__CHALLENGE__
Could the lines from the start of the data through the line with "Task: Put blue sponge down" be set down exactly, with no pictures among them?

++++++

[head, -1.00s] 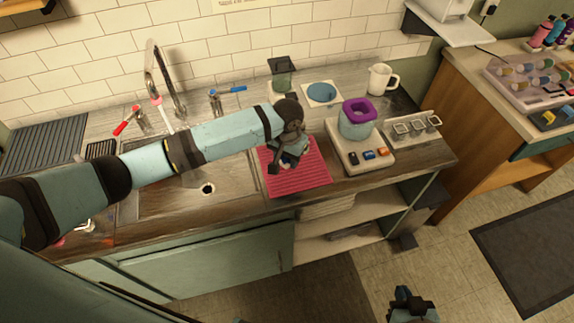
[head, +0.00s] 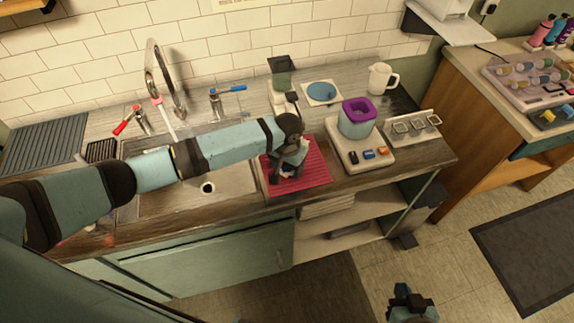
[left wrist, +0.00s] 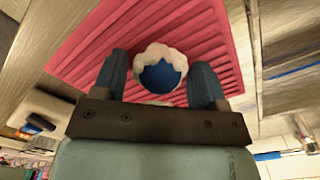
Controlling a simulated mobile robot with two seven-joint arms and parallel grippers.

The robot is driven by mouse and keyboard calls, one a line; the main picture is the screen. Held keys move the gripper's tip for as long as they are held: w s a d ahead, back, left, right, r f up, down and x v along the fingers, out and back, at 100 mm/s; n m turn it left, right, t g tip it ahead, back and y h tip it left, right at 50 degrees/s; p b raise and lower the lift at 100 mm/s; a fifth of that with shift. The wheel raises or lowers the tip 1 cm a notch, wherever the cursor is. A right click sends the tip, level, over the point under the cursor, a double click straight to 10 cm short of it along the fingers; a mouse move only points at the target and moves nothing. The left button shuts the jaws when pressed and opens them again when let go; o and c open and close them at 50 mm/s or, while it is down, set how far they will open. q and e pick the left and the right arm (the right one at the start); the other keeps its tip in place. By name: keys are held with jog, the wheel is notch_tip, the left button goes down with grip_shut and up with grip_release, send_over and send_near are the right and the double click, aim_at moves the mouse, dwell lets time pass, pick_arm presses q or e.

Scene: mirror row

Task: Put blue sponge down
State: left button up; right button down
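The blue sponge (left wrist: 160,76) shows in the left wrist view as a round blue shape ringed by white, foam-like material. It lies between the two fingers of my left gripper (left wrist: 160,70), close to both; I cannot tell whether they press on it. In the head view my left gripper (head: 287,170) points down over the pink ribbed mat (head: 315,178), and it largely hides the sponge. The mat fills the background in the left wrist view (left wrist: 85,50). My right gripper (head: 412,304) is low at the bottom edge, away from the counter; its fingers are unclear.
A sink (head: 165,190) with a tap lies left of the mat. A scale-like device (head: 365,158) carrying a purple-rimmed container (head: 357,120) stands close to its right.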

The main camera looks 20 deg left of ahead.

++++++

__SOLUTION__
[head, -1.00s] 
[head, +0.00s] 
[left wrist, +0.00s] 
Controlling a simulated mobile robot with two seven-joint arms and parallel grippers.

The robot is driven by mouse and keyboard calls, one a line; the main picture is the screen. Held keys move the gripper's tip for as long as they are held: w s a d ahead, back, left, right, r f up, down and x v along the fingers, out and back, at 100 mm/s; n m turn it left, right, t g tip it ahead, back and y h tip it left, right at 50 degrees/s; p b raise and lower the lift at 100 mm/s; a fifth of that with shift. The wheel raises or lowers the tip 1 cm a notch, wherever the cursor is. A right click sends the tip, level, over the point under the cursor, a double click straight to 10 cm short of it along the fingers; a mouse move only points at the target and moves nothing. The left button shuts the jaws when pressed and opens them again when let go; o and c open and close them at 50 mm/s or, while it is down, set how far they will open. q and e pick the left and the right arm (the right one at the start); the other keeps its tip in place. By name: keys are held with jog, the wheel is notch_tip, the left button goes down with grip_shut and up with grip_release, send_over and send_near are the right and the double click, aim_at moves the mouse, dwell lets time pass, pick_arm presses q or e.

Scene: mirror row

Task: Put blue sponge down

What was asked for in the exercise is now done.